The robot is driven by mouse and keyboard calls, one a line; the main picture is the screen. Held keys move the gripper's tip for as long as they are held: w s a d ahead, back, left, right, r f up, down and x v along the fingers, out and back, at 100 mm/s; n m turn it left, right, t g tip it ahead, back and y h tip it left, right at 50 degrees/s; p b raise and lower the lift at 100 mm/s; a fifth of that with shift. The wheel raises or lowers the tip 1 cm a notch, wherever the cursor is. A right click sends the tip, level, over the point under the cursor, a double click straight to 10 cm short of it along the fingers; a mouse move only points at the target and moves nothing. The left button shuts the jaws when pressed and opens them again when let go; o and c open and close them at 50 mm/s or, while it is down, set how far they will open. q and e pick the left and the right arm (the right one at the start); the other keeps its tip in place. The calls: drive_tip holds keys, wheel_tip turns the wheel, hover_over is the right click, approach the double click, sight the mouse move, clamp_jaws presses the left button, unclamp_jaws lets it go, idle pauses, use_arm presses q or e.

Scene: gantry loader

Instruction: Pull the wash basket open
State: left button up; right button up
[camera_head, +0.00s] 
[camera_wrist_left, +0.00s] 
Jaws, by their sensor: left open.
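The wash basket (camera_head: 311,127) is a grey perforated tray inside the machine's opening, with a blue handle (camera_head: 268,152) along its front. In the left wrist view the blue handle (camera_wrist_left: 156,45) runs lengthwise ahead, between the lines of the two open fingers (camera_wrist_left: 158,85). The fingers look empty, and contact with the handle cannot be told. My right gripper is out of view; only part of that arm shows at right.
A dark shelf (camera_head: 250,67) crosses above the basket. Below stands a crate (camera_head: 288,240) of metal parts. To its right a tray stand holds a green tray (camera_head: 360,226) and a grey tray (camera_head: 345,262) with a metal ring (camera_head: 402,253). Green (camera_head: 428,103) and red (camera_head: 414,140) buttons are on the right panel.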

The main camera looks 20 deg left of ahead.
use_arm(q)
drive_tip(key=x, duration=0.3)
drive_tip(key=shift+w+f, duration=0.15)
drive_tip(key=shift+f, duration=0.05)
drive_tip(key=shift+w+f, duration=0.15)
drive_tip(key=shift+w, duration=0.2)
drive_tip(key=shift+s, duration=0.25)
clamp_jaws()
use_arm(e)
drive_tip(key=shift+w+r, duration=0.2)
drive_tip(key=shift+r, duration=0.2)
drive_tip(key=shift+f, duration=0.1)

- _Task details_: Output all of the data again, exactly.

- _Solution to the problem_:
The robot is driven by mouse and keyboard calls, one a line; the main picture is the screen. Held keys move the gripper's tip for as long as they are held: w s a d ahead, back, left, right, r f up, down and x v along the fingers, out and back, at 100 mm/s; n m turn it left, right, t g tip it ahead, back and y h tip it left, right at 50 degrees/s; p b raise and lower the lift at 100 mm/s; a fifth of that with shift. The wheel raises or lowers the tip 1 cm a notch, wherever the cursor is. A right click sends the tip, level, over the point under the cursor, a double click straight to 10 cm short of it along the fingers; a mouse move only points at the target and moves nothing. The left button shuts the jaws when pressed and opens them again when let go; o and c open and close them at 50 mm/s or, while it is down, set how far they will open. q and e pick the left and the right arm (the right one at the start); the other keeps its tip in place. The calls: drive_tip holds keys, wheel_tip turns the wheel, hover_over is the right click, approach the double click, sight the mouse move, clamp_jaws presses the left button, unclamp_jaws lets it go, idle pauses, use_arm presses q or e.

Scene: gantry loader

Instruction: Pull the wash basket open
State: left button up; right button up
[camera_head, +0.00s] 
[camera_wrist_left, +0.00s] 
Jaws, by their sensor: left open.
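The wash basket (camera_head: 311,127) is a grey perforated tray inside the machine's opening, with a blue handle (camera_head: 268,152) along its front. In the left wrist view the blue handle (camera_wrist_left: 156,45) runs lengthwise ahead, between the lines of the two open fingers (camera_wrist_left: 158,85). The fingers look empty, and contact with the handle cannot be told. My right gripper is out of view; only part of that arm shows at right.
A dark shelf (camera_head: 250,67) crosses above the basket. Below stands a crate (camera_head: 288,240) of metal parts. To its right a tray stand holds a green tray (camera_head: 360,226) and a grey tray (camera_head: 345,262) with a metal ring (camera_head: 402,253). Green (camera_head: 428,103) and red (camera_head: 414,140) buttons are on the right panel.

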The main camera looks 20 deg left of ahead.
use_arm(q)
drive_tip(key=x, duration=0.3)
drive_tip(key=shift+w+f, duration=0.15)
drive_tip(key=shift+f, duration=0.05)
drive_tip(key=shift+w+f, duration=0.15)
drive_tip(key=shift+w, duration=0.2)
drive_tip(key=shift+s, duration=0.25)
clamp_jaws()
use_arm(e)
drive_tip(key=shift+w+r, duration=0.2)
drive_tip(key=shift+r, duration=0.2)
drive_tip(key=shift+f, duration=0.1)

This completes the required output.